Bayesian deep learning
Bayesian deep learning is a field at the intersection between deep learning and Bayesian probability theory. It offers principled uncertainty estimates from deep learning architectures. These deep architectures can model complex tasks by leveraging the hierarchical representation power of deep learning, while also being able to infer complex multi-modal posterior distributions. Bayesian deep learning models typically form uncertainty estimates by either placing distributions over model weights, or by learning a direct mapping to probabilistic outputs. In this section I’m going to briefly discuss how we can model both epistemic and aleatoric uncertainty using Bayesian deep learning models.
Firstly, we can model Heteroscedastic aleatoric uncertainty just by changing our loss functions. Because this uncertainty is a function of the input data, we can learn to predict it using a deterministic mapping from inputs to model outputs. For regression tasks, we typically train with something like a Euclidean/L2 loss: . To learn a Heteroscedastic uncertainty model, we simply can replace the loss function with the following:
where the model predicts a mean and variance . As you can see from this equation, if the model predicts something very wrong, then it will be encouraged to attenuate the residual term, by increasing uncertainty . However, the prevents the uncertainty term growing infinitely large. This can be thought of as learned loss attenuation.
Homoscedastic aleatoric uncertainty can be modelled in a similar way, however the uncertainty parameter will no longer be a model output, but a free parameter we optimise.
On the other hand, epistemic uncertainty is much harder to model. This requires us to model distributions over models and their parameters which is much harder to achieve at scale. A popular technique to model this is Monte Carlo dropout sampling which places a Bernoulli distribution over the network’s weights.
In practice, this means we can train a model with dropout. Then, at test time, rather than performing model averaging, we can stochastically sample from the network with different random dropout masks. The statistics of this distribution of outputs will reflect the model’s epistemic uncertainty.
In the previous section, I explained the properties that define aleatoric and epistemic uncertainty. One of the exciting results in our paper was that we could show that this formulation gives results which satisfy these properties. Here’s a quick summary of some results of a monocular depth regression model on two datasets:
|Training Data||Testing Data||Aleatoric Variance||Epistemic Variance|
|Trained on dataset #1||Tested on dataset #1||0.485||2.78|
|Trained on 25% dataset #1||Tested on dataset #1||0.506||7.73|
|Trained on dataset #1||Tested on dataset #2||0.461||4.87|
|Trained on 25% dataset #1||Tested on dataset #2||0.388||15.0|
These results show that when we train on less data, or test on data which is significantly different from the training set, then our epistemic uncertainty increases drastically. However, our aleatoric uncertainty remains relatively constant, which it should because it is tested on the same problem with the same sensor.
Uncertainty for multi-task learning
Next I’m going to discuss an interesting application of these ideas for multi-task learning.

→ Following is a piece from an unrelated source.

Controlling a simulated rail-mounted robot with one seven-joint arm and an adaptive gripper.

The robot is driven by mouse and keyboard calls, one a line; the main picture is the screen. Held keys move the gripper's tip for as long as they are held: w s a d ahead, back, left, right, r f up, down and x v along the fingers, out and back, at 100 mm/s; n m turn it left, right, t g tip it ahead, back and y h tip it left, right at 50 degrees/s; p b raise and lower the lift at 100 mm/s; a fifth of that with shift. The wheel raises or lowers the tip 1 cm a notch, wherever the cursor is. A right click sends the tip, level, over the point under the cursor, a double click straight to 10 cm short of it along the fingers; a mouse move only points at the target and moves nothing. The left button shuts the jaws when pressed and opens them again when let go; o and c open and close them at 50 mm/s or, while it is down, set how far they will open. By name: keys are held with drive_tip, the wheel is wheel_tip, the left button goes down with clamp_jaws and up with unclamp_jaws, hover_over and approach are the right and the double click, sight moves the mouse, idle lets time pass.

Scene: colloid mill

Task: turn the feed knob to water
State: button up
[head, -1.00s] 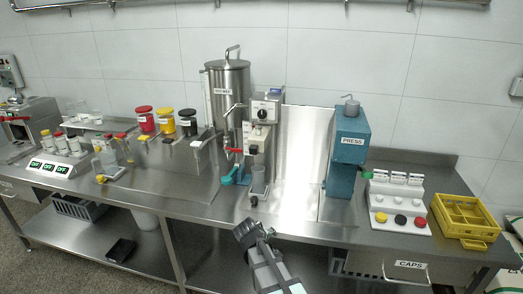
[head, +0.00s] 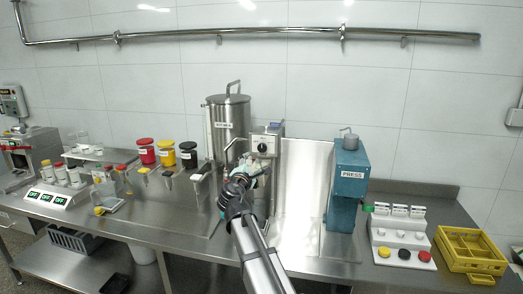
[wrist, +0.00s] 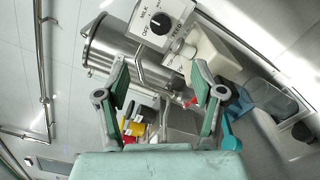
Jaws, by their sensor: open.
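The feed knob is a round black knob (head: 263,147) on the light control box (head: 267,136) at the top of the mill. The wrist view shows the knob (wrist: 160,22) near the top edge, with "MILK" and "OFF" printed beside it. My gripper (head: 250,170) is in front of the mill, just below the control box. In the wrist view my gripper (wrist: 161,80) has its two green-padded fingers wide apart, with nothing between them. The knob lies beyond the fingertips, untouched.
A steel tank (head: 229,128) stands left of the mill, with a bent pipe between. A steel panel (head: 305,195) and the blue press (head: 349,175) stand to the right. A turquoise handle (wrist: 228,132) and a clear container (wrist: 268,100) sit low beside the mill.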

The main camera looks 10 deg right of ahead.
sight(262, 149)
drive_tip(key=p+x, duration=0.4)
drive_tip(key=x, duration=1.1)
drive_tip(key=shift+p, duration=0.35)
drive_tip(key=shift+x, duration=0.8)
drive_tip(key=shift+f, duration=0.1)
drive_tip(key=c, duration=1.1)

Multi-task learning aims to improve learning efficiency and prediction accuracy by learning multiple objectives from a shared representation. It is prevalent in many areas of machine learning, from NLP to speech recognition to computer vision. Multi-task learning is of crucial importance in systems where long computation run-time is prohibitive, such as the ones used in robotics. Combining all tasks into a single model reduces computation and allows these systems to run in real-time.
Most multi-task models train on different tasks using a weighted sum of the losses. However, the performance of these models is strongly dependent on the relative weighting between each task’s loss. Tuning these weights by hand is a difficult and expensive process, making multi-task learning prohibitive in practice.
In our recent paper, we propose to use homoscedastic uncertainty to weight the losses in multi-task learning models. Since homoscedastic uncertainty does not vary with input data, we can interpret it as task uncertainty. This allows us to form a principled loss to simultaneously learn various tasks.
We explore multi-task learning within the setting of visual scene understanding in computer vision. Scene understanding algorithms must understand both the geometry and semantics of the scene at the same time. This forms an interesting multi-task learning problem because scene understanding involves joint learning of various regression and classification tasks with different units and scales. Perhaps surprisingly, we show our model can learn multi-task weightings and outperform separate models trained individually on each task.
Some challenging research questions
Why doesn’t Bayesian deep learning power all of our A.I. systems today? I think they should, but there are a few really tough research questions remaining. To conclude this blog I’m going to mention a few of them:
- Real-time epistemic uncertainty techniques are preventing epistemic uncertainty models from being deployed in real-time robotics applications. Either increasing sample efficiency, or new methods which don’t rely on Monte Carlo inference would be incredibly beneficial.
- Benchmarks for Bayesian deep learning models. It is incredibly important to quantify improvement to rapidly develop models – look at what benchmarks like ImageNet have done for computer vision. We need benchmark suites to measure the calibration of uncertainty in BDL models too.
- Better inference techniques to capture multi-modal distributions. For example, see the demo Yarin set up here which shows some multi-modal data that MC dropout inference fails to model.